I have attempted to schedule two separate cooking classes at two family-owned grocery chain cooking schools in the past two months. The first time the class was cancelled and the second time the class was sold out. I had one tiny moment of panic as I thought about my January 3 deadline to complete all the items on the 40/40 list, and then I thought about Nicole's kitchen.
I have spent a lot of time with my friend in her kitchen over the past year, and what I realized is that I have learned so much from watching her ably and joyfully create healthy, simple meals for her family of six without great distress or overwhelm. My daughter has eaten with her children and come home and said, “I don't mean to hurt your feelings, Mom, but I love eating Aunt Nicole's food. She's a good cooker.”
Being mentored by Nicole has taught me more than I could ever learn in a three-hour class with a $45 registration fee, and so since I am the creator and keeper of the list, I'm counting #30 completed with revisions. It's not how I envisioned crossing this item off my list, but I see now that the main objectives—to feel more confident and more skilled—have been achieved gradually over the course of the year.
Cadence is absolutely right. Nicole is a wonderful cook. Being in her presence in her cozy kitchen has been healing for me. I have experienced peace and gained confidence that I could be a good "cooker" in my own kitchen just by spending time in hers.
I spent Thanksgiving afternoon being her sous chef and head dish washer. I think of that afternoon with pure joy. I asked questions as the afternoon ticked by and as she worked her way through her menu.
This decision also marks an improvement in my ability to not always follow the arbitrary rules I set up for myself, which might be the greater lesson or accomplishment to come out of this item.
I have loved spending time in kitchens this year. They don't feel so foreign anymore. I'm comfortable in my kitchen in a way I've never been. I have a much more playful, adventuresome attitude and that has been refreshing and reassuring to experience. I have goofed up some recipes in this year too, and I have not loathed myself the way I have in the past. I've done what I could in the moment to improve the mistake and reminded myself it's okay if the food wasn't salvageable. Progress, I tell you, progress.

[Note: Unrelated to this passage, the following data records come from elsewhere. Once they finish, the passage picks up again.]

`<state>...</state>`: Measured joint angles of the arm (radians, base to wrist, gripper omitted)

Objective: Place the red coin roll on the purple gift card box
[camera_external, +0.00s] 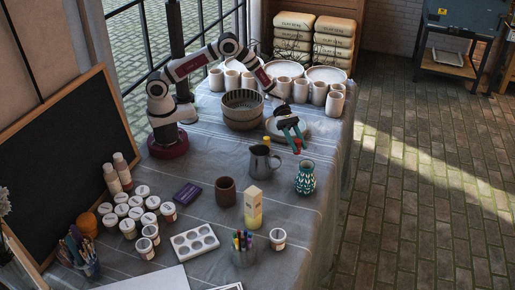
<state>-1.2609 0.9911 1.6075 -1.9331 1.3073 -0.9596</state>
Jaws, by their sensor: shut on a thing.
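The purple gift card box (187,194) lies flat on the cloth-covered table, left of the middle, with nothing on it. My gripper (296,143) is at the right side of the table, above and behind the patterned teal vase. It is shut on the small red coin roll (298,142), which shows only partly between the fingers. The gripper is well apart from the box, to its right and farther back. I cannot tell how high the roll is above the cloth.
A grey pitcher (262,162) and teal vase (305,177) stand near the gripper. A brown cup (225,191) and pale yellow carton (253,207) stand right of the box. Several white-lidded jars (136,214) crowd its left. A ribbed bowl (242,110) stands behind.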

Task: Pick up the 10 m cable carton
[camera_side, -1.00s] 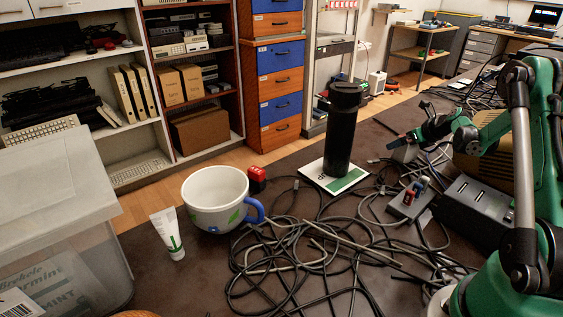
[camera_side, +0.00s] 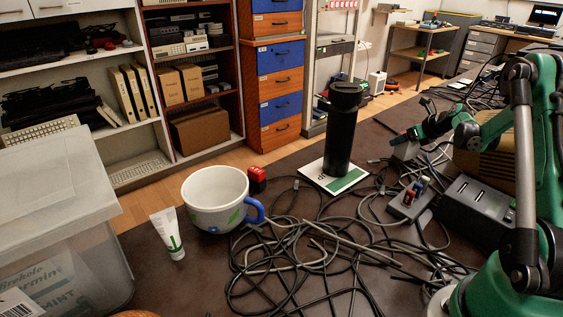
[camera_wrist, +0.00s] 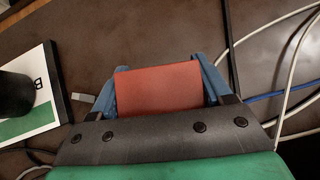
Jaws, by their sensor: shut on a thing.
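In the wrist view a plain reddish box face (camera_wrist: 158,90), which I take for the cable carton, sits between the two blue fingers of my gripper (camera_wrist: 160,84). The fingers touch it on both sides. No lettering shows on this face. In the side view my gripper (camera_side: 396,138) is small and far back on the dark table, right of the black tumbler. A pale grey block (camera_side: 405,151) shows right at the fingers there; I cannot tell whether it is part of the carton or whether the carton is clear of the table.
The black tumbler (camera_side: 341,130) stands on a white and green booklet (camera_side: 313,173), close to my gripper's left. Tangled cables (camera_side: 300,260) cover the middle. A power strip (camera_side: 408,204), a grey device (camera_side: 478,208), a mug (camera_side: 214,200) and a tube (camera_side: 167,234) stand around.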

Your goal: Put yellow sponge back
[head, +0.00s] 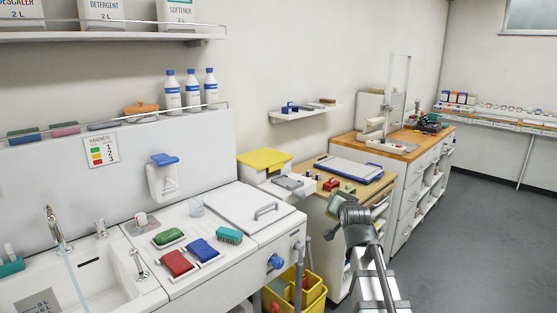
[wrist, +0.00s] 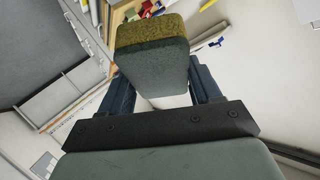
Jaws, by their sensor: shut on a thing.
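In the wrist view my gripper (wrist: 162,84) is shut on a block-shaped sponge (wrist: 152,56), with one finger on each side. The sponge has a mottled yellow layer at its far end and a thicker dark green layer below. In the head view my gripper (head: 341,229) is in front of the wooden-topped counter, right of the sink unit.
A yellow-lidded box (head: 264,161) stands by the worktop. A yellow bin (head: 308,297) stands below. The floor (head: 470,220) at right is clear.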

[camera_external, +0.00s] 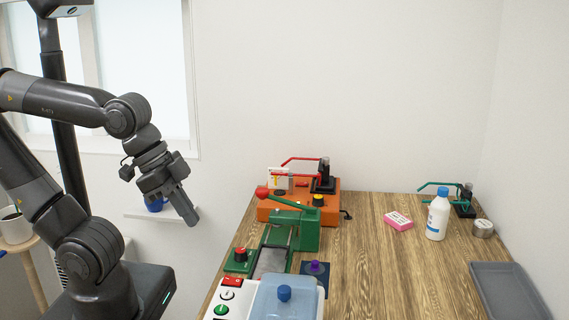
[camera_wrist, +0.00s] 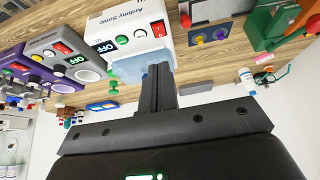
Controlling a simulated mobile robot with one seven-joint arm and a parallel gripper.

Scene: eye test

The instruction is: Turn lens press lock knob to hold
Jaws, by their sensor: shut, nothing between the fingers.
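A green press (camera_external: 309,232) with a red-balled lever (camera_external: 263,192) stands near the table's left side. A small green box with a red knob (camera_external: 240,253) sits at its left, and a dark blue block with a purple knob (camera_external: 316,267) at its right. The purple knob also shows in the wrist view (camera_wrist: 198,40). I cannot tell which knob is the lens press lock, nor read any hold mark. My gripper (camera_external: 193,220) is shut and empty, pointing down in the air left of the table, apart from every knob. Its fingers show in the wrist view (camera_wrist: 158,72).
A white machine with a blue lid (camera_external: 284,302) stands at the table's front. An orange device (camera_external: 270,210) is behind the press. A pink box (camera_external: 398,221), a white bottle (camera_external: 438,215) and a grey tray (camera_external: 508,290) are at right. The table's middle right is clear.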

This new-found confidence and joy has opened up the opportunity for me to welcome four college students into my home and my kitchen. Just the other night, I baked an egg casserole (and tweaked it to be vegetarian-friendly all on my own), made a cranberry side dish, and served toast, juice, and tea for these sweet students. I accomplished that on two days notice, under the weather with a cold, and working full-time. My ability to plan ahead and choose recipes that I know I can handle in varying degrees of difficulty and time constraints is a skill I have honed. Our guests had positive things to say about the food, and I experienced the joy of expressing my love and affection through a prepared meal. I have come so far.
|Christmas dinner & decorating with "my kids."|
It makes me think of the quote from Glinda in the Wizard of Oz, “You've always had the power my dear, you just had to learn it yourself.”
I had to stop telling myself what I couldn't do, allow space to make mistakes, and breathe in the possibility that preparing food could become a source of comfort, peace, and joy. My confidence building was helped along by the 40/40 items to bake bread pudding and make pie crust from scratch.
I have identified two areas in cooking that I'd like to learn more about: how to grill and and how to bake fish. If I can find a course, I'll consider signing up for one of those, but I'll also just keep asking questions and trying to learn on my own and with the help of my beloved cooking friends.